Le maintien des sanctions internationales empêche les pays du Golfe de financer la reconstruction d’un pays, largement détruit par quatorze années de guerre. Menacé de sanctions par les États-Unis, le Qatar ne peut toujours pas verser les 120 millions de dollars promis chaque mois à Ahmed al-Charaa pour payer ses fonctionnaires. Dans un pays où des pans entiers de la population échappent au pouvoir, les réseaux du crime organisé alimentés par le trafic de drogue sont plus riches 7 milliards de revenus chaque année que le gouvernement, rappelle un responsable français, inquiet de possibles collaborations entre les reliquats du groupe État islamique et d'anciens partisans du dictateur déchu, désireux de déstabiliser le nouveau régime.
Tout en louant le pragmatisme et la capacité d'écoute d'Ahmed al-Charaa, la diplomatie française ne nourrit aucune illusion à son égard. «Il sera un autocrate à la sauce moyen-orientale, avec une coloration islamiste», confiait il y a quelques semaines un diplomate de haut rang. Mais Emmanuel Macron indiquait au Figaro, lors de sa visite récente en Égypte, être «pragmatique». Paris reconnaît qu'al-Charaa est l'homme le plus influent de Syrie. « Il faut lui donner une chance, son échec n'est pas une option», fait-on valoir au Quai d'Orsay.
Dans le même temps pourtant, Paris maintient sa vigilance et «jugera la commission d'enquête (sur les massacres d'alaouites commis début mars, NDLR) sur ses résultats», souhaitant que les «coupables soient jugés », insiste-t-on à l'Élysée. Or le pouvoir, quitte à nourrir les soupçons, a reporté de plusieurs mois l'annonce de ces résultats. Les dernières violences contre la minorité druze ne font qu'alimenter les doutes sur la capacité d'al-Charaa à rassembler la mosaïque syrienne.
Paris est également très attentif au sort des Kurdes, les alliés de la France dans la guerre contre Daech, engagés dans des pourparlers délicats avec Damas en vue de leur intégration dans la nouvelle gouvernance. Alors que les États-Unis ont entamé le retrait d'une partie de leurs 2000 militaires déployés dans le Nord-Est syrien auprès des Kurdes, la France pourrait combler le vide et dépêcher des militaires pour épauler les Kurdes, selon les confidences d'un diplomate européen. Interrogé par Le Figaro, l'Élysée n'a ni démenti ni confirmé cette information, soulignant toutefois: <Nous nous coordonnons avec les États-Unis. »
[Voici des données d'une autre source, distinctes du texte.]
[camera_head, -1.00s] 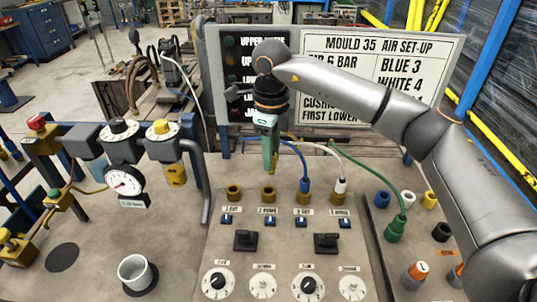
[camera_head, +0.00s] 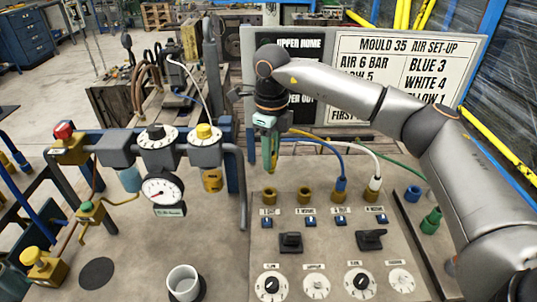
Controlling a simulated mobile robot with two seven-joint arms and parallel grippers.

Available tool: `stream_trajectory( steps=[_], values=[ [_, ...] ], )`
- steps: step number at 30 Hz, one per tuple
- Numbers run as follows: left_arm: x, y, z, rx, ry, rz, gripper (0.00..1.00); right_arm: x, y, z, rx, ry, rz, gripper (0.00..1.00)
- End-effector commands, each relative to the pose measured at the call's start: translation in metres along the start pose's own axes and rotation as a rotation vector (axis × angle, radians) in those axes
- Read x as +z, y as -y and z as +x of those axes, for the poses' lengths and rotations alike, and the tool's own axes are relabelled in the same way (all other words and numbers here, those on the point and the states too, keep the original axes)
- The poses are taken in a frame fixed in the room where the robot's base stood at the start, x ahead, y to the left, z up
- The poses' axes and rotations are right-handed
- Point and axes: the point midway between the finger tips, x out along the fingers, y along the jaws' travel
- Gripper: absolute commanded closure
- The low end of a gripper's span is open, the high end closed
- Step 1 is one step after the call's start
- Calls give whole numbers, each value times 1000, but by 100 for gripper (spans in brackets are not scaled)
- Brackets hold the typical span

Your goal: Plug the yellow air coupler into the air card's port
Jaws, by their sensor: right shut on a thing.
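My right gripper (camera_head: 270,152) points down above the brass port labelled 1 (camera_head: 270,196). It is shut on the yellow coupler (camera_head: 274,171), of which only a small tip shows below the fingers, apart from the port. A yellow hose (camera_head: 302,133) runs back to the right from behind the gripper. The port beside it (camera_head: 305,195) is empty. A blue hose's plug (camera_head: 340,184) sits in the third port and a white one (camera_head: 375,183) in the fourth. The air card (camera_head: 410,65) reads blue 3, white 4 and a partly covered line ending "LOW 1". My left gripper is not in view.
A green coupler (camera_head: 432,218) stands in the rack at right. Black levers (camera_head: 290,241) and white dials (camera_head: 270,285) lie in front of the ports. A gauge (camera_head: 160,190) and a bent grey pipe (camera_head: 240,185) stand at left. A white cup (camera_head: 183,282) is at the front.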

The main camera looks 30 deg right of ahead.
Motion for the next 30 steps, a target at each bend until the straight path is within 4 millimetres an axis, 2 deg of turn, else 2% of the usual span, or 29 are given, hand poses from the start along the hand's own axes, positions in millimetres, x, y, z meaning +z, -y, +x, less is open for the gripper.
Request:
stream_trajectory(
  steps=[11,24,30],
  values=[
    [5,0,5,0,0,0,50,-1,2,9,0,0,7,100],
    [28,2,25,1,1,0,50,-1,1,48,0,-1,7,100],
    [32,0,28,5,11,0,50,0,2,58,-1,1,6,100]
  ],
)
Le sort des djihadistes français sera également évoqué. Une centaine - 300 avec leurs familles est en liberté dans la province d'Idlib. Al-Charaa a assuré à la France qu'ils étaient sous contrôle, mais son intention de leur accorder la nationalité syrienne inquiète.
Paris compte prendre sa part à la reconstruction de la Syrie, une semaine après la signature d'un contrat de 30 ans entre Ahmed al-Charaa et le géant de la logistique CMA-CGM pour l'exploita-tion du port de Lattaquié. Mais l'Allemagne est en avance. À quatre reprises devant Ahmed al-Charaa, sa ministre des Affaires étrangères, Annalena Baerbock, prononça le mot de Siemens le 3 janvier lorsqu'elle l'a rencontré avec Jean-Noël Barrot, se souvient un témoin.
La visite d'Ahmed al-Charaa ne semble pas avoir été coordonnée avec les partenaires européens de la France. «Le sujet n'a pas été abordé par le représentant français lors de la dernière réunion à Beyrouth des chefs de mission des pays européens à Damas», regrette l'un d'eux. En le recevant, Emmanuel Macron s'inscrit finalement dans la lignée de ses prédécesseurs, empressés de découvrir leurs homologues syriens. En 1999, dans l'espoir de le chaperonner, Jacques Chirac reçut à l'Élysée le jeune Bachar el-Assad, qui n'était pas encore président. En 2008, son successeur Ni-colas Sarkozy accueillit en grande pom-pe le raïs lors du sommet de l'Union pour la Méditerranée, avant de pousser en 2012 les Européens à rompre avec le dictateur, qui réprimait dans le sang ses opposants.